Singing the Sweet Songs of the Goddess

Updated: Feb 7, 2022

Between honing in on new living arrangements, following our car's daily adventures across the Atlantic, and languorous trips to the migration office, it's hard to believe October has arrived at my doorstep. A few lifetimes ago in Boulder, CO, I would reach for the light in the smallest and most tender of ways: listening to the Beach Boys during snowstorms; walking along Boulder Creek; drinking my favorite chai in coffee shops with friends.

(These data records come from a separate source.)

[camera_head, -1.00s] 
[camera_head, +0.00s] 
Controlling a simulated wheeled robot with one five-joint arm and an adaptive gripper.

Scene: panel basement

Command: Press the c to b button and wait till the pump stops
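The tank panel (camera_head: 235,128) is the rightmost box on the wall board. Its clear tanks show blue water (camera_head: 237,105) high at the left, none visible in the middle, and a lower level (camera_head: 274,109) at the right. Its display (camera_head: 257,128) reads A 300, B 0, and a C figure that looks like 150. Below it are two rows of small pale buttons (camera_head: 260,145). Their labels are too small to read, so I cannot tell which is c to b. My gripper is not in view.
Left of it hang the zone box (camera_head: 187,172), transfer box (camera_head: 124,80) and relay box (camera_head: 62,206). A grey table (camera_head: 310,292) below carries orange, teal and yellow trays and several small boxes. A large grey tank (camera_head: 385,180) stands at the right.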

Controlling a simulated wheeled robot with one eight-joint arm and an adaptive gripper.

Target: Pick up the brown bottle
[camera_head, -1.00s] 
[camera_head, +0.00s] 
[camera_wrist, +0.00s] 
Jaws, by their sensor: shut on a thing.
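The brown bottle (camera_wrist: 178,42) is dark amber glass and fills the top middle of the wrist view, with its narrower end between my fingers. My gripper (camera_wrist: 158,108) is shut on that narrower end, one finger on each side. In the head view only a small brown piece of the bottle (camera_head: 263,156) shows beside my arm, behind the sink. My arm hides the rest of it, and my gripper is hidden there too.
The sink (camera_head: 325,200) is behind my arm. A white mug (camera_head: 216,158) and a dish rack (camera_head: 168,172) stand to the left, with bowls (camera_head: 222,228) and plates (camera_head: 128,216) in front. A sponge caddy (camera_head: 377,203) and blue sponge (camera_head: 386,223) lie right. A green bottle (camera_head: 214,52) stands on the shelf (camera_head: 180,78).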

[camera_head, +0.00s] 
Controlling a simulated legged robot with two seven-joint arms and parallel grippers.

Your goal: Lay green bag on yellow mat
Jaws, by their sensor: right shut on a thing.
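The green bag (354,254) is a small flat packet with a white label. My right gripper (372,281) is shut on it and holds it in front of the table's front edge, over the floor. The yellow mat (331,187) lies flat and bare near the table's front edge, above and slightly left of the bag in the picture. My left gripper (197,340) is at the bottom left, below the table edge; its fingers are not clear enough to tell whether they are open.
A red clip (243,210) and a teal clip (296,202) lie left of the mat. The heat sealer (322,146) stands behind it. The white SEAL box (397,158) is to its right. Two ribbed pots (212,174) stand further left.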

These days, my force field involves dance parties to Harry Styles's effervescent 'Fine Line;' brisk walks to the nearest Pumpkin Spice Latte; cozy bookstores and hygge with new friends. (The seasons have been stirring here for a while now, and I feel like I'm playing tag with the blue skies and the yellowing leaves.) But, one thing here has lit me up like nothing else:

Acting as a bridge from last week's Rudens Lygiadienes (Autumn Equinox) celebration that honored Lithuanian archeologist Marija Gimbutas's seminal work on the Goddess culture of Old Europe, I visited the House of Histories's exhibit dedicated to her work: "Goddesses and Warriors: 100 Years to Marija Gimbutas." Marija's eco-informed Lithuanian background provided breadth and scope as she uncovered controversial and meaningful work on former Goddess cultures of the world.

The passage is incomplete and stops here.